During one of my tactical strikes down to New Jersey for a press junket last year, my mother and I huddled around a smartphone screen and watched a game trailer show her something she had never seen before, something that awed a characteristically talkative retired high school history teacher to the point that she could only utter one word: “Wow.”

Until that trailer, she had never seen a black man as the hero of his own game.

The trailer in question was for Assassin’s Creed IV: Black Flag’s only major campaign DLC, Freedom Cry. The trailer tells the story of Adewale, Edward Kenway’s Trinidadian quartermaster, in Zack Snyder-y slow motion. We see him, as a boy, taken from his mother, sold into slavery, escaping by brutally killing his new master, running for his life, and then flash forward to see him fully grown, destroying pirates with pistols and a machete, before pulling up his assassin’s hood and walking towards the camera like it’s no big deal. This was a black man, of coal black skin and a commanding baritone, blatantly fighting against injustice, in one of the deep, dark spots in humanity’s history. For the first time, blackness had been flaunted with the utmost dignity. Adewale was not a stereotype. He was not an antihero with questionable motives.

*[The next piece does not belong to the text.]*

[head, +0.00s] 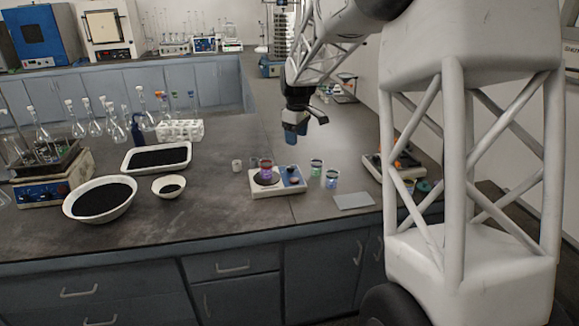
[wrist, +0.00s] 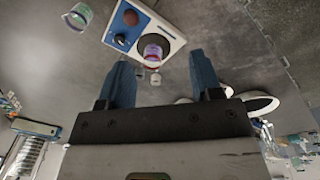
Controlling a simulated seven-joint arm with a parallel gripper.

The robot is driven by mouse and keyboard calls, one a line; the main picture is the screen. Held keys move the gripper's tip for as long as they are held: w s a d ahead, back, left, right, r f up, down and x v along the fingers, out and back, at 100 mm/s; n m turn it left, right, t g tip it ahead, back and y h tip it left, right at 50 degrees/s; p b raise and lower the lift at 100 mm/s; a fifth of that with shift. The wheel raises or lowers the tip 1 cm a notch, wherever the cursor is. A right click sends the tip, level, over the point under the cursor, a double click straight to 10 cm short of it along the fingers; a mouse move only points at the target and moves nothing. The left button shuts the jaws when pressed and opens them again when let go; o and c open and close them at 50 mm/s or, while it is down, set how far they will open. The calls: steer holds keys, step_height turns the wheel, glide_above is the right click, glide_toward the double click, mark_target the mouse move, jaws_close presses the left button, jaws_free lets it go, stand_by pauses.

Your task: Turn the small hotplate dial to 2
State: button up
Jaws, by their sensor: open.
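The small hotplate (head: 262,192) is a white unit on the bench, with a dark round heating plate and a blue control panel. A beaker with purple-red contents (head: 266,170) stands on its plate. I cannot tell which is the dial, nor read any setting. My gripper (head: 292,139) is open and empty, raised above the bench behind the hotplate. Its blue fingers (wrist: 160,58) point toward the hotplate, apart from it.
Two small beakers (head: 331,179) and a grey flat plate (head: 354,201) are right of the hotplate. A small white cup (head: 237,166) is to its left. Black-filled bowls (head: 103,213) and a tray (head: 130,168) are farther left. The bench behind the hotplate is mostly clear.

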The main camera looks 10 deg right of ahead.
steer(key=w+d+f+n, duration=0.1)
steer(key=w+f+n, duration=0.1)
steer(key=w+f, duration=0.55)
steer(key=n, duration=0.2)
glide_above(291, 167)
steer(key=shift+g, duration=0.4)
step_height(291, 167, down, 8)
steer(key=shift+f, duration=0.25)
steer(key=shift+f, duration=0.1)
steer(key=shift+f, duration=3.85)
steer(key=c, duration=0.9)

He was just a hero.

I doubt Ubisoft had “appeal to the sexagenarian history teacher crowd” as an initiative when they hashed out their DLC plans for Assassin’s Creed IV, but even if they had, I don’t think they could ever grasp how much weight it would carry for someone with even a glancing perspective on their own racial history. My mother’s 65, and grew up down South, so she saw racism on a scale I can’t even conceive. She was part of the Civil Rights Movement. She was a Black Panther. She still has a police record on file from getting arrested at protests in the ‘60s/’70s. She can tell horror stories about being unable to leave home during the Newark riots. From my side of things, I was a black kid who grew up in the ‘80s, and started to really get aware of the world around the same time Spike Lee and Public Enemy were our greatest voices. Even me, a chipmunk faced nerd who consciously rejected rap in favor of classical for the longest time, couldn’t help but absorb what was happening. If you were black then, you were black and proud, and for a pretty amazing period there, black culture would reinforce that back at you at every turn.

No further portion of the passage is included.